Transcribe the whole listing below without changing a word, but leave out every image.

-------- Supplied data

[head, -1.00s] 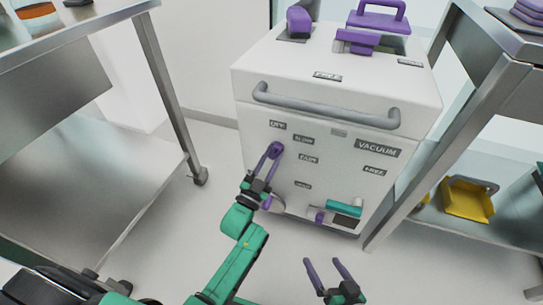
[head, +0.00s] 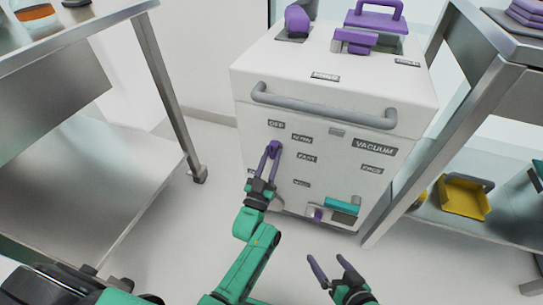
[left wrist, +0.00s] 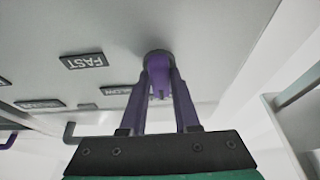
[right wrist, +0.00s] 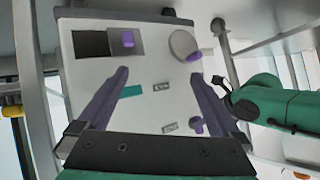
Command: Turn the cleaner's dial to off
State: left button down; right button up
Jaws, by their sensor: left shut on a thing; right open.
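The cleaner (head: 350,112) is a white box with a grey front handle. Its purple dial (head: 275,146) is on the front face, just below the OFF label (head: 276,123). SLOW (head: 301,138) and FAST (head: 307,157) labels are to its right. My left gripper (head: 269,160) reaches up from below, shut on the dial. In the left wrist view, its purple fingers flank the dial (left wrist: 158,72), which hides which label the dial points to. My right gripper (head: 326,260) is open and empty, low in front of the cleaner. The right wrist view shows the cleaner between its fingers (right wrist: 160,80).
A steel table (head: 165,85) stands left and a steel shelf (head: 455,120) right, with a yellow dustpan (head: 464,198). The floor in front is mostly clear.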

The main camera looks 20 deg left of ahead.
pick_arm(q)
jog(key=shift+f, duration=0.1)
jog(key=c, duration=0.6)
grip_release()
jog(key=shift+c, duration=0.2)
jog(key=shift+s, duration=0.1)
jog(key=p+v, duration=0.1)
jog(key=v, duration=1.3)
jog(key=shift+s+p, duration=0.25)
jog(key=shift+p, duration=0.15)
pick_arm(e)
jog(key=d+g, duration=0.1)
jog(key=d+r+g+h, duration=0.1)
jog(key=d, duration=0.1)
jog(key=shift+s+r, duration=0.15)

----------------

**The result:**
[head, -1.00s] 
[head, +0.00s] 
[left wrist, +0.00s] 
[right wrist, +0.00s] 
Command: Turn the cleaner's dial to off
State: left button down; right button up
Jaws, by their sensor: left shut on a thing; right open.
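The cleaner (head: 350,112) is a white box with a grey front handle. Its purple dial (head: 275,146) is on the front face, just below the OFF label (head: 276,123). SLOW (head: 301,138) and FAST (head: 307,157) labels are to its right. My left gripper (head: 269,160) reaches up from below, shut on the dial. In the left wrist view, its purple fingers flank the dial (left wrist: 158,72), which hides which label the dial points to. My right gripper (head: 326,260) is open and empty, low in front of the cleaner. The right wrist view shows the cleaner between its fingers (right wrist: 160,80).
A steel table (head: 165,85) stands left and a steel shelf (head: 455,120) right, with a yellow dustpan (head: 464,198). The floor in front is mostly clear.

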The main camera looks 20 deg left of ahead.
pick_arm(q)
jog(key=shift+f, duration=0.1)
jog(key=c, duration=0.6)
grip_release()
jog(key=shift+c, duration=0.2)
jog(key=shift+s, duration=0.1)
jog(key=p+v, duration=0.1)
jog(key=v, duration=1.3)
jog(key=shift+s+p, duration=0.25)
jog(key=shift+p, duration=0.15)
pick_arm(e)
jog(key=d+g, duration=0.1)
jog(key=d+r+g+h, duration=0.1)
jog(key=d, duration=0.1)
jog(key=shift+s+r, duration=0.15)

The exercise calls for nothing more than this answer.